What you will do - Set down the listing below verbatim, but only from its first line through the line containing "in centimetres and".

Materials provided -
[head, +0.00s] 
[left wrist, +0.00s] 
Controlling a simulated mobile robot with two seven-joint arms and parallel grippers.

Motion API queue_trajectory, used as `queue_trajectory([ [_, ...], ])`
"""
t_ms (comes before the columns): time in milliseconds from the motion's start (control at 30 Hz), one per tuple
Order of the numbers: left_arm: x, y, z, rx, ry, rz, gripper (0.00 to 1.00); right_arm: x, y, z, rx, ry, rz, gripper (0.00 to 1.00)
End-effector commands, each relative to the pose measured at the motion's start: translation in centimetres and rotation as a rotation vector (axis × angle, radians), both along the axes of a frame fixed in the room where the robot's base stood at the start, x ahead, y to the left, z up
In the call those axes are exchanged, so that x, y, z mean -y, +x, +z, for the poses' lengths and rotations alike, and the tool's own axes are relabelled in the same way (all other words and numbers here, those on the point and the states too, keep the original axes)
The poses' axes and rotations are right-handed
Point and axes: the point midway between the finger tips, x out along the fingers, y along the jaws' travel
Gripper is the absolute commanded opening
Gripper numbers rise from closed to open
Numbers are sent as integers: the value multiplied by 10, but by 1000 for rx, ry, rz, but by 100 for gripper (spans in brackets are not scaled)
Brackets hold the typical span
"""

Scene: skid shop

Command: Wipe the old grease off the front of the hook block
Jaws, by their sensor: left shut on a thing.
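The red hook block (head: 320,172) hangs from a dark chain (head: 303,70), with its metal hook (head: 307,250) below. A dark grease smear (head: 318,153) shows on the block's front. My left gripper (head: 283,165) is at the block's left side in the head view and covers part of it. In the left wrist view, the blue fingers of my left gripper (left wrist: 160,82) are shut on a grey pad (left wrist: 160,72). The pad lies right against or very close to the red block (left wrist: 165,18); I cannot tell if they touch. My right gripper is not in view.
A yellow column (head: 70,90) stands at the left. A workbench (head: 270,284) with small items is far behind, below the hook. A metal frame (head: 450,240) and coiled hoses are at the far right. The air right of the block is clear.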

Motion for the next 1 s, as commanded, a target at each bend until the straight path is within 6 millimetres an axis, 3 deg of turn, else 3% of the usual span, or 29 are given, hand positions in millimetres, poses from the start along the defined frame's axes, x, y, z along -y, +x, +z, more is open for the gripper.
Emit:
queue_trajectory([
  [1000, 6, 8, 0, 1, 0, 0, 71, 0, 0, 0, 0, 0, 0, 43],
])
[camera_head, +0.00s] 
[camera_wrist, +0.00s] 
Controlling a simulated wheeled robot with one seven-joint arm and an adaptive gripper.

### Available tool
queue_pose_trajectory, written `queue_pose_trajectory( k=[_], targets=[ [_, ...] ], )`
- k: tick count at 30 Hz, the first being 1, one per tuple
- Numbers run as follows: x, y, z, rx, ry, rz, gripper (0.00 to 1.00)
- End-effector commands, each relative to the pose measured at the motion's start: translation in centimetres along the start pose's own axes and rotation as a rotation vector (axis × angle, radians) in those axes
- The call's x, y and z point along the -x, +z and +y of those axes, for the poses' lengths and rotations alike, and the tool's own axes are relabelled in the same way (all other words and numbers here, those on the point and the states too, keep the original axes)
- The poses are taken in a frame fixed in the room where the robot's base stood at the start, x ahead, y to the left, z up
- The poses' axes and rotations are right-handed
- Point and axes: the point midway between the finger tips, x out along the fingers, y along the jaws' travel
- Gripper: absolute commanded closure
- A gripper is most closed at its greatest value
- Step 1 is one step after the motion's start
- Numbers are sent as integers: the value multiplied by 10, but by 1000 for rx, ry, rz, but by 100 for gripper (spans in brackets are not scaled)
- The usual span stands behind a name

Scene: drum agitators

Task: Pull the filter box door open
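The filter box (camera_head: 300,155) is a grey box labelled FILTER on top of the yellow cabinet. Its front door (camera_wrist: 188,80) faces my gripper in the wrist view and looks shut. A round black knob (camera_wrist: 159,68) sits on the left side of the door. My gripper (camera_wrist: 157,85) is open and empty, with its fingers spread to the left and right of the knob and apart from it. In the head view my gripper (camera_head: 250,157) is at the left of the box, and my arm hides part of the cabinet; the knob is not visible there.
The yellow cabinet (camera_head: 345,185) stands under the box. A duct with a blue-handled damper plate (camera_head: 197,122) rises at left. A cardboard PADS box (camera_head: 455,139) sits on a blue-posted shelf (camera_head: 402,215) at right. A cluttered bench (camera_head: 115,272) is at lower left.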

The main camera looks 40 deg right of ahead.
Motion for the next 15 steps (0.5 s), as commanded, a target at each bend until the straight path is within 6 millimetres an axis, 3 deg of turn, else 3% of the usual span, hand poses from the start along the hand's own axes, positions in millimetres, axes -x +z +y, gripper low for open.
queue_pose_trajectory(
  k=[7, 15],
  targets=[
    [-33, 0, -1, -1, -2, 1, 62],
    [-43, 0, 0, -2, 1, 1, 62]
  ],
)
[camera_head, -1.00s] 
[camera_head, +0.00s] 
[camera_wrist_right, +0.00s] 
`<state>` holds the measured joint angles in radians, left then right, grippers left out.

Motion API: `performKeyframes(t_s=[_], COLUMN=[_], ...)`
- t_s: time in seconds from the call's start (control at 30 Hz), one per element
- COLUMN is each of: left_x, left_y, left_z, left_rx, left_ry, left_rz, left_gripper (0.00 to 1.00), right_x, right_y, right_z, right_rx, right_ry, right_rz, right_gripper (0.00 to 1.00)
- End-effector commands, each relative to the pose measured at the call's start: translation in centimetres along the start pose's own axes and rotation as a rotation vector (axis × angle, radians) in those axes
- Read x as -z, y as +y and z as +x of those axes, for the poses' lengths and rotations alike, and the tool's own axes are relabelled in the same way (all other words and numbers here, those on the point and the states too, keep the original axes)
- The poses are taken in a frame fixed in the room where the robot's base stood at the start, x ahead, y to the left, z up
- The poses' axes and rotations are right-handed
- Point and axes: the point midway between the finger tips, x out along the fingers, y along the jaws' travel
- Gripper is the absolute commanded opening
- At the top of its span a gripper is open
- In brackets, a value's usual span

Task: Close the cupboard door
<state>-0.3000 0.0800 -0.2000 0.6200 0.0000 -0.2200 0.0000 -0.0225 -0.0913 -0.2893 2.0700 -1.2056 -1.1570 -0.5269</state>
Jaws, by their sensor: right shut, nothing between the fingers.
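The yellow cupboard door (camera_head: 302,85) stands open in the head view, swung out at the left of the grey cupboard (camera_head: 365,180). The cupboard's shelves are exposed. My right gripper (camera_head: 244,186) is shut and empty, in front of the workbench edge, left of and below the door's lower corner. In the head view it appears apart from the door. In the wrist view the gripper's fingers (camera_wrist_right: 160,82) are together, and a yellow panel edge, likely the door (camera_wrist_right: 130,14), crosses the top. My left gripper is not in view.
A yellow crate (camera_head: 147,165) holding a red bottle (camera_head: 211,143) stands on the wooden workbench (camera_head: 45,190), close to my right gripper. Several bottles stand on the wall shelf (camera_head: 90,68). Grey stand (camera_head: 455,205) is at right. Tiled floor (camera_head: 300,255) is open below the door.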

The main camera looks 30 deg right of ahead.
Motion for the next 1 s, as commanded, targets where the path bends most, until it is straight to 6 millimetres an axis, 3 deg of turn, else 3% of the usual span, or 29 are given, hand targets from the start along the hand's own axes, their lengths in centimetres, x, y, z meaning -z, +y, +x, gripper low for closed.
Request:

Task result -
[head, +0.00s] 
[left wrist, +0.00s] 
Controlling a simulated mobile robot with two seven-joint arms and parallel grippers.

Motion API queue_trajectory, used as `queue_trajectory([ [_, ...], ])`
"""
t_ms (comes before the columns): time in milliseconds from the motion's start (control at 30 Hz), one per tuple
Order of the numbers: left_arm: x, y, z, rx, ry, rz, gripper (0.00 to 1.00); right_arm: x, y, z, rx, ry, rz, gripper (0.00 to 1.00)
End-effector commands, each relative to the pose measured at the motion's start: translation in centimetres and rotation as a rotation vector (axis × angle, radians), both along the axes of a frame fixed in the room where the robot's base stood at the start, x ahead, y to the left, z up

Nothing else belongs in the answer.